When Facebook acquired VR headset startup Oculus for $2B in 2014, founder Palmer Luckey wrote on Reddit, “I guarantee that you won’t need to log into your Facebook account [to use the Oculus Rift].”
By 2020, he was wrong.
Today, it’s pretty clear Facebook wants 2 things: To rule — ahem — to help build the metaverse, and to keep you on Facebook while doing it.
A reported rebrand at the company’s Connect conference next week could set that in stone (and if Zuck is lucky, possibly deflect attention from the myriad controversies swirling around Facebook).
Zuck has said people will eventually view Facebook as a metaverse company. He’s invested heavily — like, super heavily — in the metaverse at work.

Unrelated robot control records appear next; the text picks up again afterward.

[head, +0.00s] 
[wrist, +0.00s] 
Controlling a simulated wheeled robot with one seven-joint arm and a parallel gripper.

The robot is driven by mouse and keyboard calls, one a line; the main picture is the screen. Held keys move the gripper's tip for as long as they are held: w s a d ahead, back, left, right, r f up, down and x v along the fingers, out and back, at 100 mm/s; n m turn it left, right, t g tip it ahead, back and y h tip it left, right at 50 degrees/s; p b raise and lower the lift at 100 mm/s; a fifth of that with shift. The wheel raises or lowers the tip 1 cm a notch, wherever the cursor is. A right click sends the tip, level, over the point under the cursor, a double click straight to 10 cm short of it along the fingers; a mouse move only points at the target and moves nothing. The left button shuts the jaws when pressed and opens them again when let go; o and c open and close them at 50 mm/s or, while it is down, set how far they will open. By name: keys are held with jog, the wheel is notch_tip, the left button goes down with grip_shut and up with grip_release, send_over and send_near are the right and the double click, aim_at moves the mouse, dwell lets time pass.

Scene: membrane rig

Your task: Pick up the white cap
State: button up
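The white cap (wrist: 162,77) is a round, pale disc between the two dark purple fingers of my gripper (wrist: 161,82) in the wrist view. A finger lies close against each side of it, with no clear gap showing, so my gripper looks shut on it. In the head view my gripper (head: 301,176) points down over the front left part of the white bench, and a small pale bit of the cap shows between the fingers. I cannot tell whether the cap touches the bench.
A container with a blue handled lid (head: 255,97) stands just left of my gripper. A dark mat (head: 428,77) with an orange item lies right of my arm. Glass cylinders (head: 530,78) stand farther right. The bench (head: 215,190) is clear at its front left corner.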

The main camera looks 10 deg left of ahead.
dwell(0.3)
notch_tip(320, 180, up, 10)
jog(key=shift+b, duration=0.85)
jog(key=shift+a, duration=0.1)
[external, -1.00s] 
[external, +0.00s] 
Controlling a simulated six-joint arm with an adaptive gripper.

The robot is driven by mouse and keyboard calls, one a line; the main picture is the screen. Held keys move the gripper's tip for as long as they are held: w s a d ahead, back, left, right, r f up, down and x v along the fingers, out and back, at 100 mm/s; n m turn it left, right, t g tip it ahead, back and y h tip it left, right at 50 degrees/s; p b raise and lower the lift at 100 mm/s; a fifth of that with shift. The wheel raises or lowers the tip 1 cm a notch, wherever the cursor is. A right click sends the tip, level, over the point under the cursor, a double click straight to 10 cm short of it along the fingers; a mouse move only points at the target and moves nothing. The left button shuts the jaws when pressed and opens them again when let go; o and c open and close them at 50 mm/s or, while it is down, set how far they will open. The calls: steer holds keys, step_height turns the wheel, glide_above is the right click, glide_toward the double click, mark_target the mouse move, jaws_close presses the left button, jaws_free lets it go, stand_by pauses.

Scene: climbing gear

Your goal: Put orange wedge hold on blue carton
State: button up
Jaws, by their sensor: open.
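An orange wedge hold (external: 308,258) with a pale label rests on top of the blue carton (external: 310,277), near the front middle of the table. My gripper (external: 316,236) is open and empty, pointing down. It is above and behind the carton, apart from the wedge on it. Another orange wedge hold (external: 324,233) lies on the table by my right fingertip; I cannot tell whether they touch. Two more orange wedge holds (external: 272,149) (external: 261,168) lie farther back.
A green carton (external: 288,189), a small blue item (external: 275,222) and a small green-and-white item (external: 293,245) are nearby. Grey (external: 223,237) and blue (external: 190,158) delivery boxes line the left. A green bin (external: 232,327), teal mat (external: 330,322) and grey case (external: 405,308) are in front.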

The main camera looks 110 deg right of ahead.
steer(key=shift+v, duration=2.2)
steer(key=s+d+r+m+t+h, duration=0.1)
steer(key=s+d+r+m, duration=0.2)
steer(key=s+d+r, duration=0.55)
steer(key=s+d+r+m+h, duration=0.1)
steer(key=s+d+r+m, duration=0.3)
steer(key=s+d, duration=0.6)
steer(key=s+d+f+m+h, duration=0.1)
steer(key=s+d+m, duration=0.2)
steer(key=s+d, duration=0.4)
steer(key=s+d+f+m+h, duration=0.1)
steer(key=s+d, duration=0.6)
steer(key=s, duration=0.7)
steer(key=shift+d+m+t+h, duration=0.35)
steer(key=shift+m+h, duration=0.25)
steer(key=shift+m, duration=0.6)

The company already has 10k+ people building AR products, and last week announced plans to hire 10k metaverse engineers in Europe.

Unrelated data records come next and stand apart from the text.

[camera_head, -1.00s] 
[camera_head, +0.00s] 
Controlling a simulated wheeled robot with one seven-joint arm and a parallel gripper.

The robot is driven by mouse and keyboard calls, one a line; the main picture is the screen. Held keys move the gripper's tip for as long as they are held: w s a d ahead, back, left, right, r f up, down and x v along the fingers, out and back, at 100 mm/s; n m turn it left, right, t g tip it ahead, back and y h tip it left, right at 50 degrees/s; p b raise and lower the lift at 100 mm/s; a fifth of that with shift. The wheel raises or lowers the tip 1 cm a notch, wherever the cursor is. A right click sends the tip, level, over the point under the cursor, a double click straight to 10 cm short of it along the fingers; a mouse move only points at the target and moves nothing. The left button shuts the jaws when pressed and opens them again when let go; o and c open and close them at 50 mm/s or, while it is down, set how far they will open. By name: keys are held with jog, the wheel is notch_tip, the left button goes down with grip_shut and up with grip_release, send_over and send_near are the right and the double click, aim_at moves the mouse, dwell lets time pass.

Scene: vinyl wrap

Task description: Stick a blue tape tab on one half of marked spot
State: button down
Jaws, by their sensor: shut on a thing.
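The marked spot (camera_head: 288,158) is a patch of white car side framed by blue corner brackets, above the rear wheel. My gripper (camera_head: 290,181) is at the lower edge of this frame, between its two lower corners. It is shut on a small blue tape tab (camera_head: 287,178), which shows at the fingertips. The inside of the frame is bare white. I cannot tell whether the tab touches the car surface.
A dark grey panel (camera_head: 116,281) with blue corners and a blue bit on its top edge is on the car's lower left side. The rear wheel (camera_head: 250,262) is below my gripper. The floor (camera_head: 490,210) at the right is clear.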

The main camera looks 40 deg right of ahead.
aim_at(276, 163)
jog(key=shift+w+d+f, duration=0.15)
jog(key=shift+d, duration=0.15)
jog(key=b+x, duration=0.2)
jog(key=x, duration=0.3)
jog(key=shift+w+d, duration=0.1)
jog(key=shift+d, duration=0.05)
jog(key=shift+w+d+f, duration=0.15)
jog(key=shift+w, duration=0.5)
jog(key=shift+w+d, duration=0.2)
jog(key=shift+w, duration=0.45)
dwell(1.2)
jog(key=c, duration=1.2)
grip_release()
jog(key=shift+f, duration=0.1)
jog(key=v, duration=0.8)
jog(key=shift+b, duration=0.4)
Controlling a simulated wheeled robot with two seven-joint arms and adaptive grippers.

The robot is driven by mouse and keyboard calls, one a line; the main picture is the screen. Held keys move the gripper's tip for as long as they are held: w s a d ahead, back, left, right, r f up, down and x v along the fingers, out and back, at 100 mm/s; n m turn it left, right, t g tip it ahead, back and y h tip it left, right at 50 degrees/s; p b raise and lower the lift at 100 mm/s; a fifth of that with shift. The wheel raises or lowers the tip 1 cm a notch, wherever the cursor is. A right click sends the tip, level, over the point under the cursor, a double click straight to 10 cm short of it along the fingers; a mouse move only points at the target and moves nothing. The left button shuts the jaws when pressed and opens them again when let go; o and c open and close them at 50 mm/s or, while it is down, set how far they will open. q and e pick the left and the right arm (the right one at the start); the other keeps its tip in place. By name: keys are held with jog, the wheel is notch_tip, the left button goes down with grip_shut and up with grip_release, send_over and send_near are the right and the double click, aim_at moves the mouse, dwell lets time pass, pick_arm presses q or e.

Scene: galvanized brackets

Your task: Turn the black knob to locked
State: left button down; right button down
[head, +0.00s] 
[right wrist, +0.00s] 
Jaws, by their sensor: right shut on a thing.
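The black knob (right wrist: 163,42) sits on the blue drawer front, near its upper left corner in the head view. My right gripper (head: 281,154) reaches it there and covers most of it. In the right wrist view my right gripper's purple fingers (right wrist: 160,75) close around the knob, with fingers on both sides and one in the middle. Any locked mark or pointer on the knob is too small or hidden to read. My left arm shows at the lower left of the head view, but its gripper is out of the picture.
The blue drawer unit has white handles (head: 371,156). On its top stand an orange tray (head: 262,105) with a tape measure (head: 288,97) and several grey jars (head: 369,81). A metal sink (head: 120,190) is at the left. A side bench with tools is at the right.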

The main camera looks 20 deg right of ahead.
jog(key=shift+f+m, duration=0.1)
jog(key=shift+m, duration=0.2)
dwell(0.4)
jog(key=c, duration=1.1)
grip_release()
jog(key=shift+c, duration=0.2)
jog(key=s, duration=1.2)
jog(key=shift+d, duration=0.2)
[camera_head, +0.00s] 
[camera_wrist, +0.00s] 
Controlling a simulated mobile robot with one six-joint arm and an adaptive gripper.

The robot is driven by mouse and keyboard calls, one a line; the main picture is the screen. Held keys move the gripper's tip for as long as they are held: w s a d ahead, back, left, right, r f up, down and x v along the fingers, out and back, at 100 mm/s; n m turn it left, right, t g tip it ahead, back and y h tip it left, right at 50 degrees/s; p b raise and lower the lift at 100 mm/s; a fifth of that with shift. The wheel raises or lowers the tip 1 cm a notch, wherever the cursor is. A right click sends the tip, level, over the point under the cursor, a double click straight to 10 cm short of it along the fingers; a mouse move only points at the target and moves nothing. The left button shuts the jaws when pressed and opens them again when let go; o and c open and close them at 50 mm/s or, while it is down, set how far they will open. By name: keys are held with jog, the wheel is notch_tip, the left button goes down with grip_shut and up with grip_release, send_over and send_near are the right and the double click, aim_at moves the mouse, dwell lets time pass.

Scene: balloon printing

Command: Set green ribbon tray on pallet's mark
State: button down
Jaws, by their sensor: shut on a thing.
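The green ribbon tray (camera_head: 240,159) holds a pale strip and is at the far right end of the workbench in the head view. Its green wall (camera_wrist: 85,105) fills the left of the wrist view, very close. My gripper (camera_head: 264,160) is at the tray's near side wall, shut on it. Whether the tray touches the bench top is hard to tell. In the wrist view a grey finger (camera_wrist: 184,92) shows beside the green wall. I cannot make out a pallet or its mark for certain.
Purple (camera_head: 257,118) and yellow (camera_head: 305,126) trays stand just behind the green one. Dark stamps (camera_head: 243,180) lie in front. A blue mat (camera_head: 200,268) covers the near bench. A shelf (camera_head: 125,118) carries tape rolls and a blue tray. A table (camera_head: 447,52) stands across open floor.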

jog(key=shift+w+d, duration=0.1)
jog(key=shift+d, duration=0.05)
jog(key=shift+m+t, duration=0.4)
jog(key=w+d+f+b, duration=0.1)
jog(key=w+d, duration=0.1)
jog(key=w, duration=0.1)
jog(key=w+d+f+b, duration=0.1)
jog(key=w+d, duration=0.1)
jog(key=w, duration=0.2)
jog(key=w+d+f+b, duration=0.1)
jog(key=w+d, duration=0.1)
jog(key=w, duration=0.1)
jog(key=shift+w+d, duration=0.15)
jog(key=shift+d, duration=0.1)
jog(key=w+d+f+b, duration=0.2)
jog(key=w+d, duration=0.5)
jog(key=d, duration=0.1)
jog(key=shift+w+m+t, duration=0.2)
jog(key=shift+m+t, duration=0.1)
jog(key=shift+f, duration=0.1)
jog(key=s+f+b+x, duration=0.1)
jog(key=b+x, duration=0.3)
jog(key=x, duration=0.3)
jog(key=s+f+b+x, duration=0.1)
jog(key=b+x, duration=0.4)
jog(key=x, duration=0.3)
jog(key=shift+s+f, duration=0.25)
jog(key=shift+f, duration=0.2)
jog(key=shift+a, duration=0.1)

But even with 20k people working on “Ready Player One: Oasis,” if your name is Facebook, people see you as Facebook — hence the rebrand.
As for the name, Zuck already owns meta.com and meta.org. The former redirects to the latter, which is a website for the Chan Zuckerberg Initiative (the couple’s charity).
… virtual worlds are coming. Last year, 30m+ people attended a Lil Nas X concert performed entirely within Roblox.
When Zuck bought Oculus, he said it loud and clear: “Oculus has the chance to create the most social platform ever, and change the way we work, play and communicate.”